Uma nova governança é necessária para, de um lado, regular os
conflitos entre as nações e garantir a paz e, de outro, permitir que
cada nação realize o modelo de sociedade que escolheu. Os poderes
públicos devem garantir que todos tenham oportunidades de desenvolver
suas capacidades individuais. Devem também trabalhar em prol da
perenidade do meio ambiente para as gerações futuras.
Mas um novo mundo está em gestação para responder aos desafios
sociais, ambientais e políticos da globalização. A sociedade civil
mundial se tornou uma realidade tangível. Políticas públicas inovadoras e
outros modos de governar surgem em todos os continentes,
particularmente nos países emergentes e em desenvolvimento. As
instâncias multilaterais também estão se reconfigurando. A constituição
do G20 reflete a mudança dos equilíbrios mundiais, mas seu impacto ainda
limitado ilustra a dificuldade dos governos de chegarem a um acordo e
de agir de forma concreta.
As respostas às questões colocadas pela globalização não se afirmarão
espontaneamente. Elas se construirão pelo diálogo, pelo debate das
opiniões dos estudiosos e pela mobilização dos atores e dos povos, no
sentido mais amplo.
É por isso que, a partir deste fórum que se reuniu em Paris nos dias
11 e 12 de dezembro, lançamos um chamado para as outras fundações
políticas e institutos progressistas do mundo inteiro: vamos constituir a
iniciativa “Fundações pelo Progresso Social”. Fiéis à nossa vocação e à
nossa missão, vamos nos reunir periodicamente para debater, escutar,
propor.
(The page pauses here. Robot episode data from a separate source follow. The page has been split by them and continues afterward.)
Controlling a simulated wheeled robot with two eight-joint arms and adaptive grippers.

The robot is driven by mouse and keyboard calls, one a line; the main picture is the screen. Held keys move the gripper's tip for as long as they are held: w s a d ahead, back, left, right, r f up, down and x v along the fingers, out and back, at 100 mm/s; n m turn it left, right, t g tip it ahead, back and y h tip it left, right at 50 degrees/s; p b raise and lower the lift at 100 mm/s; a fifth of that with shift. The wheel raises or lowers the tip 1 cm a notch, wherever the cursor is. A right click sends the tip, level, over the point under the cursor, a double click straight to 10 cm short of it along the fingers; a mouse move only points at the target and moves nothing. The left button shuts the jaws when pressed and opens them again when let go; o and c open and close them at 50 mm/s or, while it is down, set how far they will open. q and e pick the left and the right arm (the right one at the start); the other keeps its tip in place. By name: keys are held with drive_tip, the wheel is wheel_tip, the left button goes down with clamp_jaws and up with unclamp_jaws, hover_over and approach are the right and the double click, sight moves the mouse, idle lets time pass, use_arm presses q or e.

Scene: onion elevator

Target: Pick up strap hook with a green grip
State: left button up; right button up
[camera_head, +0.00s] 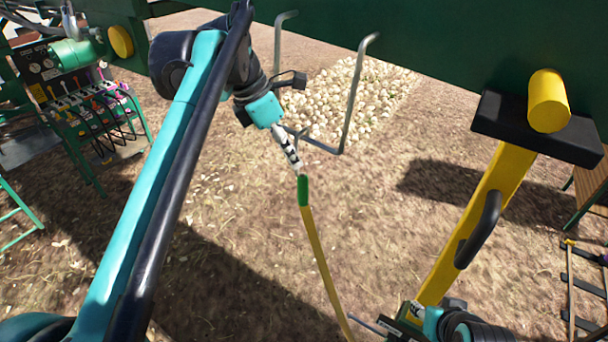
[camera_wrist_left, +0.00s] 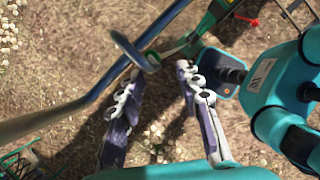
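The green grip (camera_head: 303,190) sits at the top end of a yellow strap (camera_head: 322,265) that runs down to the bottom edge of the head view. My left gripper (camera_head: 296,163) points down at it from just above. In the left wrist view my left gripper (camera_wrist_left: 158,72) has its two fingers spread with a clear gap and nothing between them. A green piece (camera_wrist_left: 187,44), seemingly the grip, lies just beyond the fingertips. The metal hook itself is not clearly made out.
A bent metal bar frame (camera_head: 352,95) hangs close behind my left gripper, in front of a pile of onions (camera_head: 385,90). A yellow post (camera_head: 480,220) with a black handle stands at right. A lever panel (camera_head: 90,105) is at left. Open dry ground lies between.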

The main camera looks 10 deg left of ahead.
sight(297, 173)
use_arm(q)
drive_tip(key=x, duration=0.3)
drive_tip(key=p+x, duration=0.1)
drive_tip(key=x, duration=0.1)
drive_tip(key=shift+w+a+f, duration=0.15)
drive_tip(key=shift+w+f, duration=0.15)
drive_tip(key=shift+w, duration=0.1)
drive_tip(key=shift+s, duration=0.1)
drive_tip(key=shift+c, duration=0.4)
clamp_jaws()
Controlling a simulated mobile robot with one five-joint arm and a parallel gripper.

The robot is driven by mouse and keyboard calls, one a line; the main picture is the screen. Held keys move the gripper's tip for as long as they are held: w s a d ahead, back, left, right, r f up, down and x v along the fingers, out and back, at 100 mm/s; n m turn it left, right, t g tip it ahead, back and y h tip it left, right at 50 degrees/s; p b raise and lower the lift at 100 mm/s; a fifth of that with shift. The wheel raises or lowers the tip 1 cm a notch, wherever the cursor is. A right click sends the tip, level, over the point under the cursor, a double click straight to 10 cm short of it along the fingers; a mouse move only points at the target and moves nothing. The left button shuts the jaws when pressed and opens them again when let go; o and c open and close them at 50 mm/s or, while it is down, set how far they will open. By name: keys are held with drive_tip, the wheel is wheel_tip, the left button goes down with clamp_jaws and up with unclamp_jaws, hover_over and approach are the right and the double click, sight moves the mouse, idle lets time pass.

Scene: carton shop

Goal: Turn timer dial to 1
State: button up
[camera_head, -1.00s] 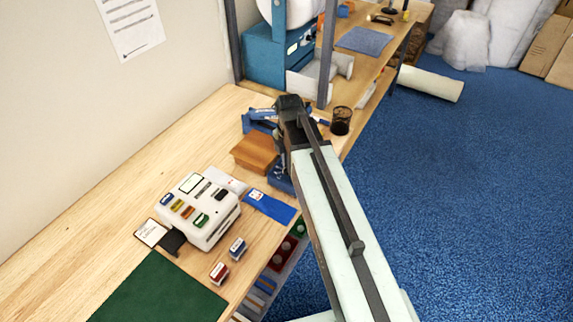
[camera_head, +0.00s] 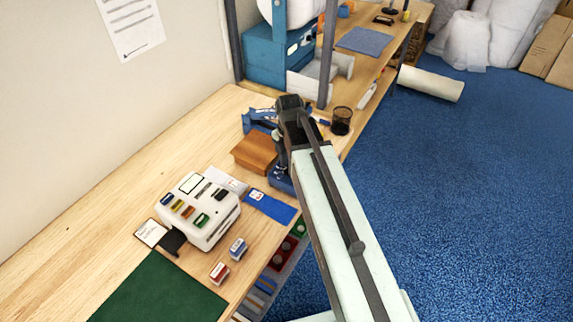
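No timer dial can be made out in the head view. A blue device (camera_head: 258,119) stands on the wooden bench, partly hidden behind my arm; another blue part (camera_head: 280,179) shows lower down, beside a brown wooden block. I cannot tell whether both parts are one device or whether it carries the dial. The dark end of my arm hangs over this spot. My gripper (camera_head: 278,150) points down there, mostly hidden by the arm, so its fingers and any contact cannot be seen.
A white machine with coloured buttons (camera_head: 199,210) stands nearer on the bench, beside a green mat (camera_head: 158,292) and two small stamps (camera_head: 238,249). The brown block (camera_head: 255,151) and a black mesh cup (camera_head: 342,120) flank my arm. A dark post (camera_head: 327,55) rises behind.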

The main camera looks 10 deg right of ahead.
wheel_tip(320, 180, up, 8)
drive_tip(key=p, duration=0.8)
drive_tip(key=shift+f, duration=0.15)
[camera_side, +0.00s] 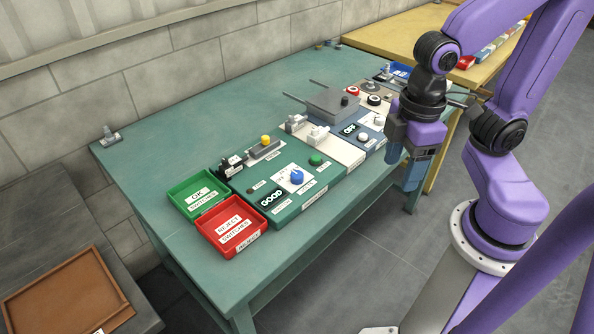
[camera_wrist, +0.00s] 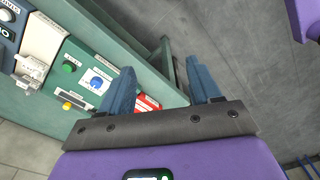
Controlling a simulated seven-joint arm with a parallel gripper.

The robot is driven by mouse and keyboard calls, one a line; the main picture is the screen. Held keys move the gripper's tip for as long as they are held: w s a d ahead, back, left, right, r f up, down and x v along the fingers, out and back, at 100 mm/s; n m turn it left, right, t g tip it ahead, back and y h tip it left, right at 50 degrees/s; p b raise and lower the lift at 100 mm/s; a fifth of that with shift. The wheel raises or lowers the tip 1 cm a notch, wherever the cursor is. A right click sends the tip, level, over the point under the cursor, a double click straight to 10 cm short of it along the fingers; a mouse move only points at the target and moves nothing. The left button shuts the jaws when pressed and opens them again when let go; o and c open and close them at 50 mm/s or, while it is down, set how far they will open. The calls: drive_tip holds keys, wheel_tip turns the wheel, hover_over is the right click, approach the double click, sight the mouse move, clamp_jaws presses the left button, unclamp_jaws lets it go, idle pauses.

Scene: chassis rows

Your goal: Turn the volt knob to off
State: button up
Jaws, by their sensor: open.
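A blue knob (camera_side: 297,176) sits on a white dial plate on the green chassis panel (camera_side: 325,184) in the side view. The same blue knob (camera_wrist: 97,82) shows at the left in the wrist view. The lettering around it is too small to read, so its setting and whether it is the volt knob cannot be told. My gripper (camera_side: 403,168) hangs to the right of the panels, near the table's front edge, apart from the knob. In the wrist view my gripper (camera_wrist: 165,85) is open with nothing between its fingers, over the floor beside the table.
A green OK switches bin (camera_side: 186,208) and a red reject switches bin (camera_side: 211,246) stand left of the green panel. A green button (camera_side: 316,159) and a yellow knob (camera_side: 265,139) are close by. White and blue panels (camera_side: 367,140) stand further right.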

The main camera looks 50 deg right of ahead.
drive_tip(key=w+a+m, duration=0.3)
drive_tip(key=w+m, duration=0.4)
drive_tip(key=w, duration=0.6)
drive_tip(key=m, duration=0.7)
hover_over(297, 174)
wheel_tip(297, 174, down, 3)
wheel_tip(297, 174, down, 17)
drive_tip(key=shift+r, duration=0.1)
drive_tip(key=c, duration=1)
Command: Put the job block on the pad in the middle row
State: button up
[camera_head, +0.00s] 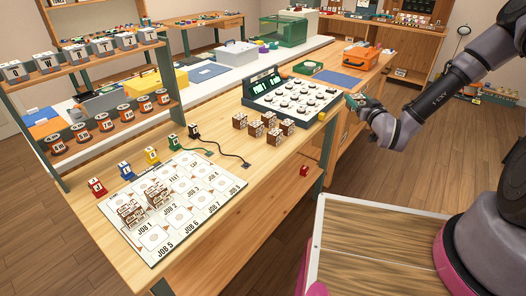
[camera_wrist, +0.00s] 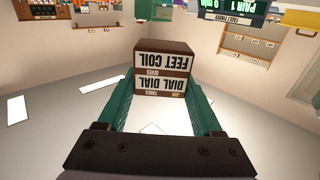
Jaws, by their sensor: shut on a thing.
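My gripper (camera_wrist: 168,100) is shut on a brown job block (camera_wrist: 163,70) with white labels, which read upside down in the wrist view as "FEET COIL" and "DIAL DIAL". In the head view my gripper (camera_head: 354,101) is out past the right edge of the bench, beside the phone panel; the held block is hard to make out there. The white job sheet (camera_head: 222,200) with rows of round pads lies on the near left of the bench. Two labelled brown blocks, a nearer one (camera_head: 130,214) and a farther one (camera_head: 157,195), stand on its left part.
Several brown blocks (camera_head: 272,136) stand mid-bench, between the sheet and the keyed panel (camera_head: 290,100). Red, blue, yellow and green blocks (camera_head: 151,155) line the sheet's far edge, with black cords beside them. A shelf rack (camera_head: 100,85) stands at left.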

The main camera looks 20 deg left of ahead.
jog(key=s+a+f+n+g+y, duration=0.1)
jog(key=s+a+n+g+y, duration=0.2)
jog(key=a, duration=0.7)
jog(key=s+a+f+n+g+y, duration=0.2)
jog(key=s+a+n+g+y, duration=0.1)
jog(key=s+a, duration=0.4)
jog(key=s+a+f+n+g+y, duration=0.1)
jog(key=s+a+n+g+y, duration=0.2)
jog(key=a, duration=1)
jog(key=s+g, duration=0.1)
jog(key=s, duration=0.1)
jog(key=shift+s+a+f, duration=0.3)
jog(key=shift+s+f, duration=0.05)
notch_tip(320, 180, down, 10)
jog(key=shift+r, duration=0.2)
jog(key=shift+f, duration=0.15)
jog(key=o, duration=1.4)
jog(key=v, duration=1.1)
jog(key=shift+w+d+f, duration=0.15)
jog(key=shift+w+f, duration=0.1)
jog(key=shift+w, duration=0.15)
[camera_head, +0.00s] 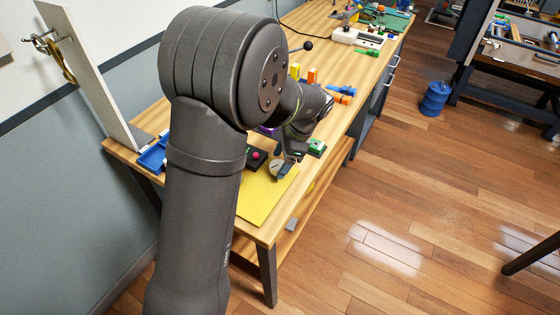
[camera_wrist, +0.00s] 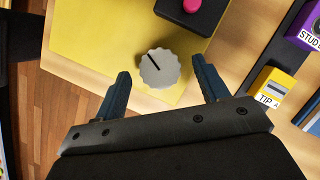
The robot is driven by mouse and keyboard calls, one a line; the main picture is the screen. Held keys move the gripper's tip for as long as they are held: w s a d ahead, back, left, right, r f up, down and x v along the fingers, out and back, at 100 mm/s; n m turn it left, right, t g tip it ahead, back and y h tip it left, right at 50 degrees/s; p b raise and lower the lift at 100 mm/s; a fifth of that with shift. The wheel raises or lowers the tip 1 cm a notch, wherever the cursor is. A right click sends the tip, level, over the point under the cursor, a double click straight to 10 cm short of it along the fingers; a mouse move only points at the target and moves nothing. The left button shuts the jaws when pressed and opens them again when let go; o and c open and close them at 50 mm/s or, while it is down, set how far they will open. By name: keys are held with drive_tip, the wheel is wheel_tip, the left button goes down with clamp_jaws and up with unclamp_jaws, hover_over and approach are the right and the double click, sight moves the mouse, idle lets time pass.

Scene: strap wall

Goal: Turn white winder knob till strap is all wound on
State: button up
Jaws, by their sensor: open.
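The white winder knob (camera_wrist: 159,69) is round with a scalloped edge and a dark line on its face. It sits on a yellow mat or panel (camera_wrist: 85,35) in the wrist view. In the head view the knob (camera_head: 280,168) is small and partly covered by my gripper (camera_head: 287,163). My gripper also shows in the wrist view (camera_wrist: 163,82), with its two blue fingers apart, one on each side of the knob. I see clear gaps between the fingers and the knob. No strap can be made out in either view.
A black box with a pink button (camera_wrist: 192,5) lies just beyond the knob. A yellow block marked TIP (camera_wrist: 272,88) and a purple block (camera_wrist: 305,28) stand to the right. A blue tray (camera_head: 153,156) is at the bench's left edge.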

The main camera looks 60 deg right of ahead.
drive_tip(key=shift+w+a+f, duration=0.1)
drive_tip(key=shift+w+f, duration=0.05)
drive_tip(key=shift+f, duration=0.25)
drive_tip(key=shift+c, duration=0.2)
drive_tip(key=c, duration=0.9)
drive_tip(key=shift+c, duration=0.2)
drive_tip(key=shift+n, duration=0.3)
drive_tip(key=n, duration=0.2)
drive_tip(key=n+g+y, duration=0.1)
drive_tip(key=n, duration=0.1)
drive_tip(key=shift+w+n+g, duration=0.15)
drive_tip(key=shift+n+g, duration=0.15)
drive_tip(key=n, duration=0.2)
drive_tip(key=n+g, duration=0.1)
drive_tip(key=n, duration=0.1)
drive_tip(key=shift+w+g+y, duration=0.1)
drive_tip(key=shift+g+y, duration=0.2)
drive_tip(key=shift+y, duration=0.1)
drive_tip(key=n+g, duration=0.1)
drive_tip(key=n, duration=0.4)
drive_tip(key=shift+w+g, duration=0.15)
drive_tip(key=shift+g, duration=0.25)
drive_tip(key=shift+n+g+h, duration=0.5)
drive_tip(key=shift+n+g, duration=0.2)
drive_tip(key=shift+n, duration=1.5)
Vamos fazer emergir convergências e consensos; vamos nos unir
para ter uma influência nos destinos do mundo.
Os riscos que atualmente ameaçam a humanidade são grandes demais para
nos focarmos apenas em uma gestão de curto prazo destes problemas.
Fazemos uma conclamação em defesa da confiança na capacidade humana
de se reinventar e do poder criador de nossa sociedade-mundo, para sair
definitivamente da crise e construir as bases de um futuro harmonioso
que possa ser compartilhado por todos.